→ Written request: Skip every image and restate the data word for word.

→ Source excerpt:
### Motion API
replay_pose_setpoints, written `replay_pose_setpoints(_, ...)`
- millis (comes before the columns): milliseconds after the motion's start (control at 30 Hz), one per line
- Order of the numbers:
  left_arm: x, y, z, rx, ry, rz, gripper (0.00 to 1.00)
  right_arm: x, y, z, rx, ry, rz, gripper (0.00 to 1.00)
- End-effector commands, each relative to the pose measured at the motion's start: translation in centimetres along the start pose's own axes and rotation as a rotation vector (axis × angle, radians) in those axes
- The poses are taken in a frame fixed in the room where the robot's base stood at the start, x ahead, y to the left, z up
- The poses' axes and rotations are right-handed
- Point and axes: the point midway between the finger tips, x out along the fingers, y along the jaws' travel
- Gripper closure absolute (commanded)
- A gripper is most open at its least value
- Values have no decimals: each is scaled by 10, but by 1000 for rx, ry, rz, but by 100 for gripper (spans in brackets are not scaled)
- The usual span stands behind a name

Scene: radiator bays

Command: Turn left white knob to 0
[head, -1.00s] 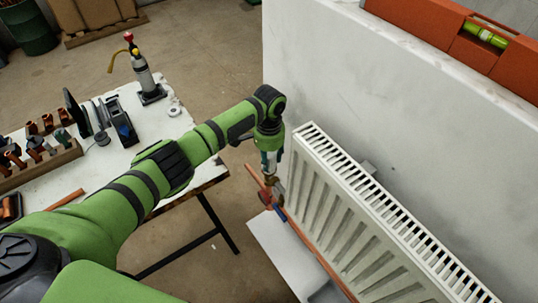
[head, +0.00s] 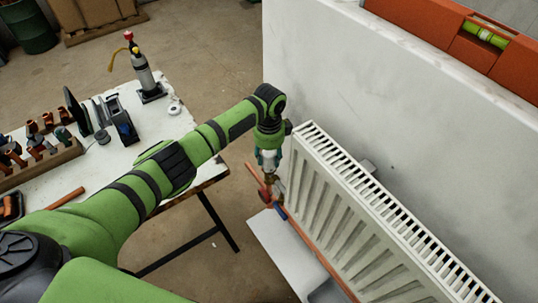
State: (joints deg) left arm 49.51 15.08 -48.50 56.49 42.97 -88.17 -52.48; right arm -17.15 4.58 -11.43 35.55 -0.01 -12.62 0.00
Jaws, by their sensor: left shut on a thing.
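My left gripper (head: 269,172) points down at the near left end of the white radiator (head: 345,205). It is shut on the left white knob, which is hidden between the fingers or too small to make out. Just below the fingers, a brass and copper valve fitting (head: 267,193) shows at the radiator's lower left corner. The number the knob points to cannot be read. My right gripper is not in view.
A white wall (head: 400,90) stands behind the radiator, with an orange spirit level (head: 490,45) on top. A workbench (head: 150,130) with tools and copper fittings is on the left. Copper pipe (head: 318,252) runs along the radiator's lower edge.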

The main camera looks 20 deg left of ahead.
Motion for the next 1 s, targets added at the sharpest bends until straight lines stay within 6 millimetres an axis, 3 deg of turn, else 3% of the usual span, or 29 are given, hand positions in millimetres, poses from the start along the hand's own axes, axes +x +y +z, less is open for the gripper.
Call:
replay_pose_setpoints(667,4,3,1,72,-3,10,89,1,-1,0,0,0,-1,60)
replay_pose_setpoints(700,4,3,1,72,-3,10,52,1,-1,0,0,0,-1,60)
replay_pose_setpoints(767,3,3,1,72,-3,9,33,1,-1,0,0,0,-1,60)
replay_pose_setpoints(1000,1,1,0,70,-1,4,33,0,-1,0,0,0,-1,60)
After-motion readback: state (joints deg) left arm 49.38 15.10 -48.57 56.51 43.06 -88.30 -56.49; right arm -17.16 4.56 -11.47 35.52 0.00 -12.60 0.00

→ Full solution:
### Motion API
replay_pose_setpoints, written `replay_pose_setpoints(_, ...)`
- millis (comes before the columns): milliseconds after the motion's start (control at 30 Hz), one per line
- Order of the numbers:
  left_arm: x, y, z, rx, ry, rz, gripper (0.00 to 1.00)
  right_arm: x, y, z, rx, ry, rz, gripper (0.00 to 1.00)
- End-effector commands, each relative to the pose measured at the motion's start: translation in centimetres along the start pose's own axes and rotation as a rotation vector (axis × angle, radians) in those axes
- The poses are taken in a frame fixed in the room where the robot's base stood at the start, x ahead, y to the left, z up
- The poses' axes and rotations are right-handed
- Point and axes: the point midway between the finger tips, x out along the fingers, y along the jaws' travel
- Gripper closure absolute (commanded)
- A gripper is most open at its least value
- Values have no decimals: each is scaled by 10, but by 1000 for rx, ry, rz, but by 100 for gripper (spans in brackets are not scaled)
- The usual span stands behind a name

Scene: radiator bays

Command: Turn left white knob to 0
[head, -1.00s] 
[head, +0.00s] 
State: (joints deg) left arm 49.51 15.08 -48.50 56.49 42.97 -88.17 -52.48; right arm -17.15 4.58 -11.43 35.55 -0.01 -12.62 0.00
Jaws, by their sensor: left shut on a thing.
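My left gripper (head: 269,172) points down at the near left end of the white radiator (head: 345,205). It is shut on the left white knob, which is hidden between the fingers or too small to make out. Just below the fingers, a brass and copper valve fitting (head: 267,193) shows at the radiator's lower left corner. The number the knob points to cannot be read. My right gripper is not in view.
A white wall (head: 400,90) stands behind the radiator, with an orange spirit level (head: 490,45) on top. A workbench (head: 150,130) with tools and copper fittings is on the left. Copper pipe (head: 318,252) runs along the radiator's lower edge.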

The main camera looks 20 deg left of ahead.
Motion for the next 1 s, targets added at the sharpest bends until straight lines stay within 6 millimetres an axis, 3 deg of turn, else 3% of the usual span, or 29 are given, hand positions in millimetres, poses from the start along the hand's own axes, axes +x +y +z, less is open for the gripper.
Call:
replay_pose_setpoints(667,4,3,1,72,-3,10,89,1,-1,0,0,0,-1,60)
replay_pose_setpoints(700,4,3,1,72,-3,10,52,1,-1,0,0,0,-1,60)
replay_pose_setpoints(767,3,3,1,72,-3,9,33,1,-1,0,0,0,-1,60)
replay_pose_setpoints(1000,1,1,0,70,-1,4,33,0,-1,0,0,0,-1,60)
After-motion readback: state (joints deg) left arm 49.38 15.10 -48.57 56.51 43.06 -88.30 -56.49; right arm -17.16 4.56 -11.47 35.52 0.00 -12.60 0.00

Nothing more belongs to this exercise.